Cumber

noun, verb, slang

Definitions

Noun
  1. 1
    Trouble, distress. obsolete, uncountable

    "Fleet foot on the correi, / Sage counsel in cumber, / Red hand in the foray, / How sound is thy slumber!"

  2. 2
    Clipping of cucumber. abbreviation, alt-of, clipping, colloquial
  3. 3
    Something that encumbers; a hindrance, a burden. uncountable
Verb
  1. 1
    To slow down; to hinder; to burden; to encumber. dated, transitive

    "Why asks he what avails him not in fight, / And would but cumber and retard his flight?"

  2. 2
    restrict (someone or something) so as to make free movement difficult wordnet

Etymology

Etymology 1

From Middle English combren, aphetic form of acombren or encombren, borrowed from Old French encombrer, ultimately either from Latin cumulus or Proto-Celtic *kombereti (“to bring together”), from *kom- + *bereti (“to bear”).
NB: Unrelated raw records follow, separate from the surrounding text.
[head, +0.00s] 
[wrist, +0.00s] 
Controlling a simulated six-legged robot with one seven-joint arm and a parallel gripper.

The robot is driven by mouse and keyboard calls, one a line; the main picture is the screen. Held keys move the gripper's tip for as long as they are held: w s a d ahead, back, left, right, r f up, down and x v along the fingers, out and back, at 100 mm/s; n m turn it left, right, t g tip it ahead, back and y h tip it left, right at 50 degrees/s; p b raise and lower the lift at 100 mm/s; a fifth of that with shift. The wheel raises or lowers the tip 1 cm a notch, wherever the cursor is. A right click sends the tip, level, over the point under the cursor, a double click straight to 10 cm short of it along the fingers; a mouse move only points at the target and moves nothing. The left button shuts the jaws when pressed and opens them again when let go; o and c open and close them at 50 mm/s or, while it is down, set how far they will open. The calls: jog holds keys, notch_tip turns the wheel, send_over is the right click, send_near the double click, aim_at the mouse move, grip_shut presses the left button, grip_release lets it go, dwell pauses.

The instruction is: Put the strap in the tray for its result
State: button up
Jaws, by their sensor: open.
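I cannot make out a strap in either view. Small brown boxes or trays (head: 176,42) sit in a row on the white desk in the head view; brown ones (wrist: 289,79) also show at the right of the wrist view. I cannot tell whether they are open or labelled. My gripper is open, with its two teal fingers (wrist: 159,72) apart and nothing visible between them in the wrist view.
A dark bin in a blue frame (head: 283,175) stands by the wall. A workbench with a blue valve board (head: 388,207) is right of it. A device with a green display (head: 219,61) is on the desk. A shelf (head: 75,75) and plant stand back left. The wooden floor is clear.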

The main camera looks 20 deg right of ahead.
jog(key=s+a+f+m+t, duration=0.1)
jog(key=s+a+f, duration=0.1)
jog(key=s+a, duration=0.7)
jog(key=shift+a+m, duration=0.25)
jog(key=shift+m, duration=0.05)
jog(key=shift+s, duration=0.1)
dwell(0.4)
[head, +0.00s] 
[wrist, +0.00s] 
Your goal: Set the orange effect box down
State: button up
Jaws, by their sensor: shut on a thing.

Cognate with German kümmern (“to take care of”).

Etymology 2

From Middle English komber, kumbre, cumbre, combre (“distress; destruction”). Used in 14th century Middle English in the very scarcely attested “destruction” sense but not in common use until the 16th century; at first chiefly Scots, where it is also spelled cummer. Further etymology is uncertain, the term is either: * an aphetic form of encomber, encumbir, encumbre (“trouble; misfortune; harm, ruin”), itself from Old French encombre (“a hindrance, difficulty”), see Etymology 1 and French encombrer for further etymology; or, * cognate with Middle High German kumber (German Kummer), Middle Low German kummer, and Dutch kommer with which it strikingly shares the meaning “trouble, distress”, ultimately from Proto-Germanic *kumbraz (“burden, trouble, sorrow”); or, * a deverbal from cumber.